Il nucleo centrale dei Gastr del Sol origina dalla dissoluzione dei Bastro (David Grubbs, voce, chitarra; Bundy Ken Brown, basso; John McEntire, batteria) e si arricchisce della variabile di Jim O'Rourke che, nei due EP a cavallo della metà dei Novanta, entra stabilmente nell'ensemble che, nel contempo, perde Brown.
Mirror repair conferma la propensione dei Gastr del Sol per una musica da camera soffusa e stranita, quasi una distillazione lentissima del math rock dei Bastro, ridotto ai minimi termini e arrangiato con sobrietà estrema; solo nella concitatissima Dictionary of handwriting, peraltro, risalta palesemente tale ascendenza. In Photographed yawning, Why sleep o nell'eponima Mirror repair (con l'assenza delle percussioni), invece, le parti di chitarra rimandano, come nell'opera maggiore di Grubbs, The thicket, al maestro John Fahey; in Eight corners è il pianoforte a sostituire la chitarra; e se in Mirror repair è il misterioso intervento delle tastiere a rompere la distensione dello strumento guida, qui tale ruolo è assolto dai fiati: Kammerspiel, come detto, il cui tono dominante è quello d'una aristocratica rarefazione.
L'unica composizione del secondo EP, l'eponima Harp factory on Lake Street (17'12''), è un mostro tricipite: ad una prima parte, di circa otto minuti, nettamente distinta nell'ispirazione, in cui dominano le dissonanze dei fiati alternativamente sommesse ed enfatiche, succede una distesa, ma periclitante parte per voce e pianoforte, quindi un assolo, sempre di pianoforte, che si sconnette progressivamente sino al limite del rumorismo. Forti echi di Rock bottom.
Due opere non omogenee, frutto delle ispirazioni di O'Rourke e Grubbs, che andranno divaricandosi sempre più nonostante la pubblicazione di altri lavori notevolissimi (Upgrading and afterlife su tutti).
La data non inganni: i due live in questione, abbastanza rari, anche sul web, risalgono al 1966; Vintage Dead pare sia stato registrato fra il 16 e il 17 Settembre 1966 all'Avalon Ballroom di San Francisco; Historic Dead nell'Autunno dello stesso anno, fra l'Avalon Ballroom e il Matrix.
I Dead erano sulla strada per divenire i Dead; dissoltisi i Warlocks, i Nostri (Jerry Garcia, voce, chitarra; Bob Weir, voce, chitarra; Pigpen Ron McKernan, voce, tastiere, armonica; Phil Lesh, basso; Bill Kreutzmann, batteria) erano già famosi per le loro inacidite tirate dal vivo: qui li troviamo alle prese soprattutto con classici (Bob Dylan, Willie Dixon, Wilson Pickett, Elmore James) e tradizionali, ma opportunamente stravolti e, per ciò stesso, quasi di loro scrittura (i diciotto minuti di In the midnight hour).
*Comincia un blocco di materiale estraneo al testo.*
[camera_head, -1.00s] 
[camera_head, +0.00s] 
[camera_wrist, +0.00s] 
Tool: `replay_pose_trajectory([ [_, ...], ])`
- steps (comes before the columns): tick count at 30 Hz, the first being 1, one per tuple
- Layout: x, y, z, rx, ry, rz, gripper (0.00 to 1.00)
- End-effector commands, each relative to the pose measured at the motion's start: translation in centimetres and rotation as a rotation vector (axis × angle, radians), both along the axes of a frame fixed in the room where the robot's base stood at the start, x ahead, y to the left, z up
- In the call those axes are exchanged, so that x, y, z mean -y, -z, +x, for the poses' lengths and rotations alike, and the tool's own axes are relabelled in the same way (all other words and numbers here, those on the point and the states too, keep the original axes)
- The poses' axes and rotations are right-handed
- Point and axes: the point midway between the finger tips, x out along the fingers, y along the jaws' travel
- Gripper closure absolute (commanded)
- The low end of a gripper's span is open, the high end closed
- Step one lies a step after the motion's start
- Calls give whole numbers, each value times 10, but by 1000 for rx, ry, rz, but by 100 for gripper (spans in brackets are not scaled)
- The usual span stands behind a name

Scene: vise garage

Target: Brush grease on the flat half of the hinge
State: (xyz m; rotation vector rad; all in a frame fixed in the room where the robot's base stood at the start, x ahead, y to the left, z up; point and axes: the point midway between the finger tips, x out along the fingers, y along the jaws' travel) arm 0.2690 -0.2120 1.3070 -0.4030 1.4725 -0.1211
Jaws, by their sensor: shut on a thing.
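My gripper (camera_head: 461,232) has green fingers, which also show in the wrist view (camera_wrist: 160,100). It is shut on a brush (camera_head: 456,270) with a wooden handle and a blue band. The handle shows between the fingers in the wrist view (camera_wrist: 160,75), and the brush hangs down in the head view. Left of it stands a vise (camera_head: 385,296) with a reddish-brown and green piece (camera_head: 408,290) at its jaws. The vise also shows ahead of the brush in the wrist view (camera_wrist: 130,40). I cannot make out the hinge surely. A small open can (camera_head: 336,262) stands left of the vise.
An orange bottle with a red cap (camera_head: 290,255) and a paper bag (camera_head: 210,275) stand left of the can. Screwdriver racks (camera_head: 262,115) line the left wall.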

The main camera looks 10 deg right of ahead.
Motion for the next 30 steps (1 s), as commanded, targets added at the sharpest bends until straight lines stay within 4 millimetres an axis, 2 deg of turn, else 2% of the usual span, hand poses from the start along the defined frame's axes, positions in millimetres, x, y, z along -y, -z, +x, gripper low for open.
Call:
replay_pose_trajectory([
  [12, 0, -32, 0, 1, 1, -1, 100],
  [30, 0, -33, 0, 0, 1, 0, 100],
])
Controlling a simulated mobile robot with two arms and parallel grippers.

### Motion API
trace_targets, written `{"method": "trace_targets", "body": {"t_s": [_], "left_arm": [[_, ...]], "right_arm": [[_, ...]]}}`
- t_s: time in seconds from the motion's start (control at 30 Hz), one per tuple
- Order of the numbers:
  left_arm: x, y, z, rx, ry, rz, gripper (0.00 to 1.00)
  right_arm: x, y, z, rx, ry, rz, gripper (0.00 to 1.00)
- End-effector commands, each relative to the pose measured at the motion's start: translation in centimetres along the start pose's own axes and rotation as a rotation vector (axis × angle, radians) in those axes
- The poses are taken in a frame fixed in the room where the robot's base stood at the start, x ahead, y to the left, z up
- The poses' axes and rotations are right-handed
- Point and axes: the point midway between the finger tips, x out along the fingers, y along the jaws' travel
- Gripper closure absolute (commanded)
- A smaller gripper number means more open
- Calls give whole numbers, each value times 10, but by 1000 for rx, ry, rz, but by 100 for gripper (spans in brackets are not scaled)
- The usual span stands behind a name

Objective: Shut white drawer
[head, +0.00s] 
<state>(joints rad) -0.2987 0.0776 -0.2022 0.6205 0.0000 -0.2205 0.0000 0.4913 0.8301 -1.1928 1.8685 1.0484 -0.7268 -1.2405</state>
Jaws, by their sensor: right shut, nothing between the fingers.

Ho sempre avuto un rapporto controverso coi Dead, forse a causa delle tripartizioni instillate dalla scuola pubblica italiana; Mazzini-Cavour-Garibaldi, Copernico-Galileo-Newton, Sumeri-Assiri-Babilonesi, Carducci-Pascoli-D'Annunzio, Cesare-Pompeo-Crasso. Una forma mentis mutuata dalla mistica (Trinità, Trimurti ...), e poi applicata dai reduci scolastici anche in altri ambiti: Zoff-Gentile-Cabrini, Oriali-Collovati-Scirea ... e poi, inevitabilmente, in Inghilterra, Beatles-Who-Rolling Stones, e, a San Francisco, Jefferson-Quicksilver-Grateful. Purtroppo per Garcia e soci avevo un debole per Grace Slick e Kaukonen e per Happy trails e il grande John Cipollina; cosa dire? Li ho trascurati. In seguito, l'ascolto a tamburo battente dell'intera discografia (sterminata, soprattutto per i bootleg) mi ha riavvicinato a loro.
Questi concerti, come per i Can, sono una porta d'ingresso secondaria a cui accedere all'opera eccezionale dei californiani.